Der erste des in vier Teile gegliederten Bandes steht unter dem Thema Translations and Commentaries und beleuchtet Robert Grosseteste als Übersetzer und Kommentator. Eröffnet wird er mit einem ausführlichen Beitrag von James McEvoy, in dem dieser Grossetestes Neuübersetzung des Corpus dionysiacum aus dem Griechischen der nahezu zeitgleichen, zwar sprachlich eleganteren, allerdings nur auf älteren lateinischen Übersetzungen beruhenden Dionysiusparaphrase des Thomas Gallus gegenüberstellt.
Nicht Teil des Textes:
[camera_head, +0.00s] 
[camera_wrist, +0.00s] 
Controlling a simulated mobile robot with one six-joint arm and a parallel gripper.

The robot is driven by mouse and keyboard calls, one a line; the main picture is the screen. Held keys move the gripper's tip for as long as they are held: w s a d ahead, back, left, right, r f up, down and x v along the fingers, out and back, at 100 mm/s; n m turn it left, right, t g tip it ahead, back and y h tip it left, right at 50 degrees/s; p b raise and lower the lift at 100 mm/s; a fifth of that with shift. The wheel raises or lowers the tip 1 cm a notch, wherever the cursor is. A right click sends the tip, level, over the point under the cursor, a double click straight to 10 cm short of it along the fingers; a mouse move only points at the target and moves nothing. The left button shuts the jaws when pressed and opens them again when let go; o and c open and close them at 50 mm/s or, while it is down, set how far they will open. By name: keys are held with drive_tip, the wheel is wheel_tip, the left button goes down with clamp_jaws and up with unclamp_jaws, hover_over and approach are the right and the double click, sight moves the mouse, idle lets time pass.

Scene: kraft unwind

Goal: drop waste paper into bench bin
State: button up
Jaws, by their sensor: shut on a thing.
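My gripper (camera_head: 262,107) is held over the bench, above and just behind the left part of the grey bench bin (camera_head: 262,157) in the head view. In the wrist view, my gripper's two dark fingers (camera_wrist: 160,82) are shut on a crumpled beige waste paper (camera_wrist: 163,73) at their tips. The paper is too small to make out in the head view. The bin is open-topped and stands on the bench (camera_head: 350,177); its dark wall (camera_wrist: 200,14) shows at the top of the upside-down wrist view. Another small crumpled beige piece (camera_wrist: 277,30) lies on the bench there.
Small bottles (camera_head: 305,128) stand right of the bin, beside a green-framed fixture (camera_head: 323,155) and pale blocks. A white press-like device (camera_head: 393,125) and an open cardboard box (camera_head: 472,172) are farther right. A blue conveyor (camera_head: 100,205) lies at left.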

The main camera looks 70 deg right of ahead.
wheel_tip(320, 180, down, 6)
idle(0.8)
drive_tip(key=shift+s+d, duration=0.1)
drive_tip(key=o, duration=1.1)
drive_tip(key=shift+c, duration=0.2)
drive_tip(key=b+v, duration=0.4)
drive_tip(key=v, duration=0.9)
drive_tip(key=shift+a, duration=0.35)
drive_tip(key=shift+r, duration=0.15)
Mit geradezu detektivischer Akribie deckt er dabei die in den Quellen nur latent und ohne explizite Namensnennung präsente, heftige Kritik Grossetestes am Unterfangen seines Konkurrenten auf. Zugleich zeigt er, dass im Spätmittelalter beide lateinischen Dionysius-Versionen als komplementär empfunden und dementsprechend benutzt wurden.
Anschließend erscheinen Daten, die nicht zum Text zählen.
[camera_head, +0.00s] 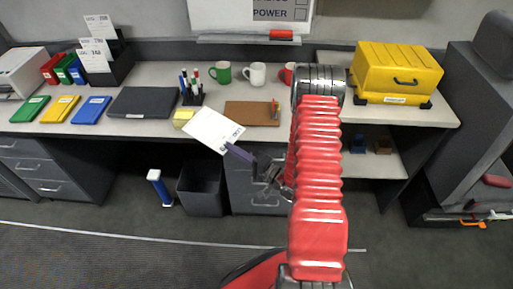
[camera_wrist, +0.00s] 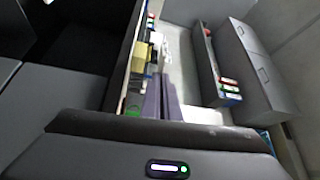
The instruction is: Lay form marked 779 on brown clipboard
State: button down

Als interessante Ergänzung zum Beitrag McEvoys liest sich der folgende Aufsatz von Catherine Kavanagh, die die Dionysius-Übersetzung Grossetestes mit derjenigen Eriugenas vergleicht. Wie sie darlegt, folgen beide dem von Hieronymus formulierten Ideal einer wortgetreuen Übersetzung, die aber zugleich den philosophischen Inhalt möglichst exakt wiederzugeben hat. Dass dies Grosseteste schließlich besser gelinge als seinem Vorgänger, sei seinen besseren Griechischkenntnissen sowie seiner besseren Textgrundlage zu verdanken.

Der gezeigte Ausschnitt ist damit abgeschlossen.